El plato fuerte fue la Suite de Lulú, esa genial conjunción de cinco piezas sinfónicas que Alban Berg plasmó como síntesis de la mas difícil e ingrata – en todo sentido – de sus dos óperas. La lectura de Hannigan y los Clevelanders fue antológica, densa y transparente a la vez, plena de sórdido erotismo, todavía hoy desconcertante, brutal, angustiante, de soledades y ausencias terroríficas, de un vacío existencial que hubiera enamorado al mismísimo Berg. Por si esto fuera poco, Hannigan – la máxima Lulú del siglo XXI – cantó la imposible canción de la femme fatal con la soltura de kamikaze que la ubica junto a sus ilustres predecesoras: Evelyn Lear, Anja Silja y su compatriota Teresa Stratas. Cada instrumento un personaje mientras Lulu, otro “Espíritu de la Tierra”, abría la Caja de Pandora, murmurando las últimas líneas del Liebestod bergiano: “Mi ángel…mi ángel”.
Con la Suite de Girl Crazy, Hannigan probó que esta chica de loca no tiene nada, sino que posee una cordura preclara al haber hilado, junto a Bill Elliott, estos temas que la mostraron a sus anchas con una impostación vocal diferente (levemente amplificada), exacta en estilo y espíritu, incluso haciendo corear – y en canon – a los felices miembros de una orquesta distendida que sonó con brillo y opulencia paradigmáticas hasta dejar al público a sus pies. Como con aquella otra maga, Carmen, Hannigan probó que «Le charme opère…»

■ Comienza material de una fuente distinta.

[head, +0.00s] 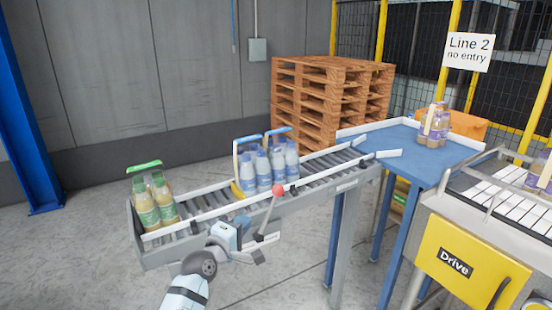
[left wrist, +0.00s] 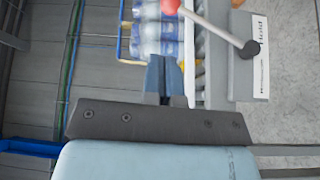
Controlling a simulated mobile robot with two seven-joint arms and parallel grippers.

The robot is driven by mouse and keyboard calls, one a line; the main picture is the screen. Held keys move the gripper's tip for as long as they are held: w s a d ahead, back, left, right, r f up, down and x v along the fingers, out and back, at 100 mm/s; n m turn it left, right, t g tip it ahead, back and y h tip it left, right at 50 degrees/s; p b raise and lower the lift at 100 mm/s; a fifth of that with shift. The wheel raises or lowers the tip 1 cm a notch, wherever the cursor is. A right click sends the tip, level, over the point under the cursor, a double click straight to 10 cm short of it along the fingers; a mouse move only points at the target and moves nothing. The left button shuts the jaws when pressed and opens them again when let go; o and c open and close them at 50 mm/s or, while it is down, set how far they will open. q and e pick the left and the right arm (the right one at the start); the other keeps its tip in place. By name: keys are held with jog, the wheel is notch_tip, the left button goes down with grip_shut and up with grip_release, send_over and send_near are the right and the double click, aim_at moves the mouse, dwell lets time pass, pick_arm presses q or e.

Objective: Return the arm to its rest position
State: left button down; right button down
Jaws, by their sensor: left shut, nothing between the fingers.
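My left gripper (head: 243,221) is in front of the near side of the roller conveyor (head: 203,226), just left of a lever with a red ball knob (head: 278,190). In the left wrist view its two blue fingers (left wrist: 163,63) are together with nothing between them. The lever also shows there, its red knob (left wrist: 170,6) beyond the fingertips and apart from them. The lever stands nearly upright, leaning a little right in the head view. My right gripper is not in view.
Packs of blue-labelled bottles (head: 264,168) and green-labelled bottles (head: 154,203) stand on the conveyor. A blue table (head: 405,140) with a bottle pack (head: 434,124) is at the right, beside a machine with a yellow panel (head: 470,265). Pallets (head: 330,97) are stacked behind. Floor at the left is clear.

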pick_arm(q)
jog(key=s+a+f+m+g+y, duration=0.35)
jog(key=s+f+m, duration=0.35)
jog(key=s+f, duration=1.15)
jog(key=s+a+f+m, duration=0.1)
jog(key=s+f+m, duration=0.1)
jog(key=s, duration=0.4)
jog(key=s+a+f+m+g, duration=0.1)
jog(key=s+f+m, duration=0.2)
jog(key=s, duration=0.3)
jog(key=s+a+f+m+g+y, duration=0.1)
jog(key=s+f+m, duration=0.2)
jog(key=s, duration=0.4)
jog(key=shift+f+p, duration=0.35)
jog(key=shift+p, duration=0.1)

Vaya un crédito a la Orquesta de Cleveland cuyo Talón de Aquiles en sus temporadas miamenses ha sido la programación, renglón que este año se ha visto subsanado y mejorado con este concierto y la Segunda Sinfonía de Mahler.
Conclusión: talento libre y fresco, humilde y encantador, irresistible e inimitable, un nutritivo torbellino de energía con la voz como instrumento al servicio del arte, a sus jóvenes 47 años, encarna la cantante del siglo XXI par excellence. Atrás quedan matronas endiosadas y divas pasadas de moda, ésta destila sencillez, pasión, responsabilidad y una femeneidad envolvente que podría remitir al das Ewig-Weibliche de Goethe. Ese eterno femenino transferido a la dicha de hacer música que prueba una y otra vez que no hay nada como la música en vivo para sentirse vivo, “Who can ask for anything more?’”.